▼▼▼

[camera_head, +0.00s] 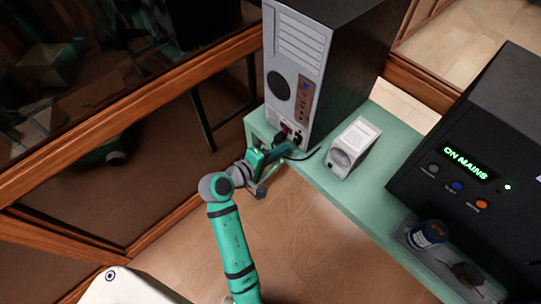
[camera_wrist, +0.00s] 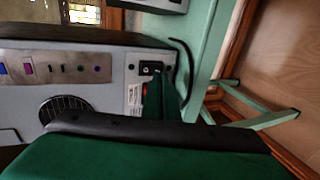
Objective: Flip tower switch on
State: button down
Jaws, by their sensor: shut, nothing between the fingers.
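The tower (camera_head: 300,45) stands upright on the green bench, its light grey connector panel facing my arm. In the wrist view its panel (camera_wrist: 95,72) fills the upper left, with a round fan grille and a black power socket (camera_wrist: 151,68). A small red switch (camera_wrist: 145,88) shows beside the socket, partly hidden by my finger; its on or off position cannot be made out. My gripper (camera_head: 283,150) is shut and empty, its tip close to the lower part of the panel. In the wrist view the green fingers reach toward the switch; contact cannot be told.
A small grey box (camera_head: 352,147) stands on the bench (camera_head: 330,185) right of the tower. A black unit (camera_head: 470,140) reading "ON MAINS" and a tray with a blue-labelled jar (camera_head: 428,234) are further right. A black cable curves by the socket. Wood-framed glass stands left.

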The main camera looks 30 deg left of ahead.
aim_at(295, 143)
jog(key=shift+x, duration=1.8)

▲▲▲

Aim of the exercise
Output all of the data exactly as it stands, minus any images.

Answer to the task
[camera_head, +0.00s] 
[camera_wrist, +0.00s] 
Objective: Flip tower switch on
State: button down
Jaws, by their sensor: shut, nothing between the fingers.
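The tower (camera_head: 300,45) stands upright on the green bench, its light grey connector panel facing my arm. In the wrist view its panel (camera_wrist: 95,72) fills the upper left, with a round fan grille and a black power socket (camera_wrist: 151,68). A small red switch (camera_wrist: 145,88) shows beside the socket, partly hidden by my finger; its on or off position cannot be made out. My gripper (camera_head: 283,150) is shut and empty, its tip close to the lower part of the panel. In the wrist view the green fingers reach toward the switch; contact cannot be told.
A small grey box (camera_head: 352,147) stands on the bench (camera_head: 330,185) right of the tower. A black unit (camera_head: 470,140) reading "ON MAINS" and a tray with a blue-labelled jar (camera_head: 428,234) are further right. A black cable curves by the socket. Wood-framed glass stands left.

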The main camera looks 30 deg left of ahead.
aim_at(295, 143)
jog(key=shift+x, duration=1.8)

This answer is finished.